╔══
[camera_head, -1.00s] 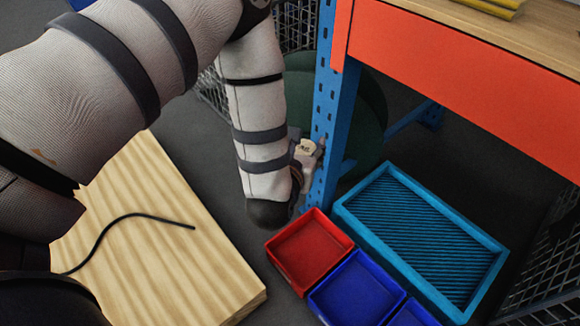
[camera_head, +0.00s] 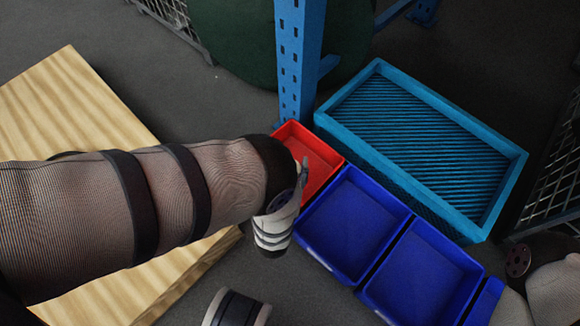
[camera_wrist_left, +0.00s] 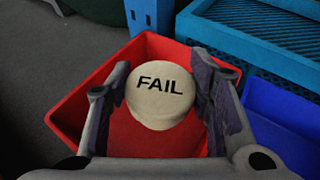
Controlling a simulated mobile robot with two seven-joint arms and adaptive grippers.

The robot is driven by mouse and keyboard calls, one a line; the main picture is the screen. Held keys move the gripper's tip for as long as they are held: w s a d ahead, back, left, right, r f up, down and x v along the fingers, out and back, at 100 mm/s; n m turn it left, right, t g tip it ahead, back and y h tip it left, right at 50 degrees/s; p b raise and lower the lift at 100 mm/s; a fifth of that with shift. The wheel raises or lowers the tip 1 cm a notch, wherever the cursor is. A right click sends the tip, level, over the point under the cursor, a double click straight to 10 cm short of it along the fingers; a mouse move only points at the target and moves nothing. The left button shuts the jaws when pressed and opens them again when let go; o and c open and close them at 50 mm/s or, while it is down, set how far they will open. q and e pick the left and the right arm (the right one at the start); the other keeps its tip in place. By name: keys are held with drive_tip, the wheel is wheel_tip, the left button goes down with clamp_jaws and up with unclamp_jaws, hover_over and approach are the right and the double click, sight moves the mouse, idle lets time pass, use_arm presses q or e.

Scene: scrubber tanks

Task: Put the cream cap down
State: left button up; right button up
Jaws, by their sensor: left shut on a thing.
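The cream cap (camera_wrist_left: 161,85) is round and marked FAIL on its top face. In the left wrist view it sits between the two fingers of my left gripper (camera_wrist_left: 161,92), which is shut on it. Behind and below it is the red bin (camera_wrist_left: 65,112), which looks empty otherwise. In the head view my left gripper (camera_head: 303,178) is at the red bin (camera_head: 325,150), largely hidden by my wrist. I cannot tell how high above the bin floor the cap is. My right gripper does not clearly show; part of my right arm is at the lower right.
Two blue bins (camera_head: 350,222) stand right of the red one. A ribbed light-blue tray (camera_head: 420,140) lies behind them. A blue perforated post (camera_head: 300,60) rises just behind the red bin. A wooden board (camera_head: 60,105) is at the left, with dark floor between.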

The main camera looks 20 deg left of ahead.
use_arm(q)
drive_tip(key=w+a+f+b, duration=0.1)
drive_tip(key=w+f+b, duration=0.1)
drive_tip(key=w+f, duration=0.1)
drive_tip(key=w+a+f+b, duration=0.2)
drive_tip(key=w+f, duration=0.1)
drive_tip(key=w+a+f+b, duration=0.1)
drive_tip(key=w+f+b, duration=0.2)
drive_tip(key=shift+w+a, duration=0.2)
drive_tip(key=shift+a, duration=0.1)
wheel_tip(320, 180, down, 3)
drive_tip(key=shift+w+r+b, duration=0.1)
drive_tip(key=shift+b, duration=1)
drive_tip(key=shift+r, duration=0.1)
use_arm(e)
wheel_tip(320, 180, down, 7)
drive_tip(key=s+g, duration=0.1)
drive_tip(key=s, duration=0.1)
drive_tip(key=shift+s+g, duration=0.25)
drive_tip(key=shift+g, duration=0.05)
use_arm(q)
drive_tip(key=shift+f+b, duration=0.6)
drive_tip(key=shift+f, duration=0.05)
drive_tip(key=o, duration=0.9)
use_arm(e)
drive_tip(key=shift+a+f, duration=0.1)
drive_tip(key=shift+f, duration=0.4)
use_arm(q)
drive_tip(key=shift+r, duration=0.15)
╚══
- Problem to work on -
Give an exact reproduction of every line, leaving out any picture.

- Exercise answer -
[camera_head, -1.00s] 
[camera_head, +0.00s] 
[camera_wrist_left, +0.00s] 
Controlling a simulated mobile robot with two seven-joint arms and adaptive grippers.

The robot is driven by mouse and keyboard calls, one a line; the main picture is the screen. Held keys move the gripper's tip for as long as they are held: w s a d ahead, back, left, right, r f up, down and x v along the fingers, out and back, at 100 mm/s; n m turn it left, right, t g tip it ahead, back and y h tip it left, right at 50 degrees/s; p b raise and lower the lift at 100 mm/s; a fifth of that with shift. The wheel raises or lowers the tip 1 cm a notch, wherever the cursor is. A right click sends the tip, level, over the point under the cursor, a double click straight to 10 cm short of it along the fingers; a mouse move only points at the target and moves nothing. The left button shuts the jaws when pressed and opens them again when let go; o and c open and close them at 50 mm/s or, while it is down, set how far they will open. q and e pick the left and the right arm (the right one at the start); the other keeps its tip in place. By name: keys are held with drive_tip, the wheel is wheel_tip, the left button goes down with clamp_jaws and up with unclamp_jaws, hover_over and approach are the right and the double click, sight moves the mouse, idle lets time pass, use_arm presses q or e.

Scene: scrubber tanks

Task: Put the cream cap down
State: left button up; right button up
Jaws, by their sensor: left shut on a thing.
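The cream cap (camera_wrist_left: 161,85) is round and marked FAIL on its top face. In the left wrist view it sits between the two fingers of my left gripper (camera_wrist_left: 161,92), which is shut on it. Behind and below it is the red bin (camera_wrist_left: 65,112), which looks empty otherwise. In the head view my left gripper (camera_head: 303,178) is at the red bin (camera_head: 325,150), largely hidden by my wrist. I cannot tell how high above the bin floor the cap is. My right gripper does not clearly show; part of my right arm is at the lower right.
Two blue bins (camera_head: 350,222) stand right of the red one. A ribbed light-blue tray (camera_head: 420,140) lies behind them. A blue perforated post (camera_head: 300,60) rises just behind the red bin. A wooden board (camera_head: 60,105) is at the left, with dark floor between.

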The main camera looks 20 deg left of ahead.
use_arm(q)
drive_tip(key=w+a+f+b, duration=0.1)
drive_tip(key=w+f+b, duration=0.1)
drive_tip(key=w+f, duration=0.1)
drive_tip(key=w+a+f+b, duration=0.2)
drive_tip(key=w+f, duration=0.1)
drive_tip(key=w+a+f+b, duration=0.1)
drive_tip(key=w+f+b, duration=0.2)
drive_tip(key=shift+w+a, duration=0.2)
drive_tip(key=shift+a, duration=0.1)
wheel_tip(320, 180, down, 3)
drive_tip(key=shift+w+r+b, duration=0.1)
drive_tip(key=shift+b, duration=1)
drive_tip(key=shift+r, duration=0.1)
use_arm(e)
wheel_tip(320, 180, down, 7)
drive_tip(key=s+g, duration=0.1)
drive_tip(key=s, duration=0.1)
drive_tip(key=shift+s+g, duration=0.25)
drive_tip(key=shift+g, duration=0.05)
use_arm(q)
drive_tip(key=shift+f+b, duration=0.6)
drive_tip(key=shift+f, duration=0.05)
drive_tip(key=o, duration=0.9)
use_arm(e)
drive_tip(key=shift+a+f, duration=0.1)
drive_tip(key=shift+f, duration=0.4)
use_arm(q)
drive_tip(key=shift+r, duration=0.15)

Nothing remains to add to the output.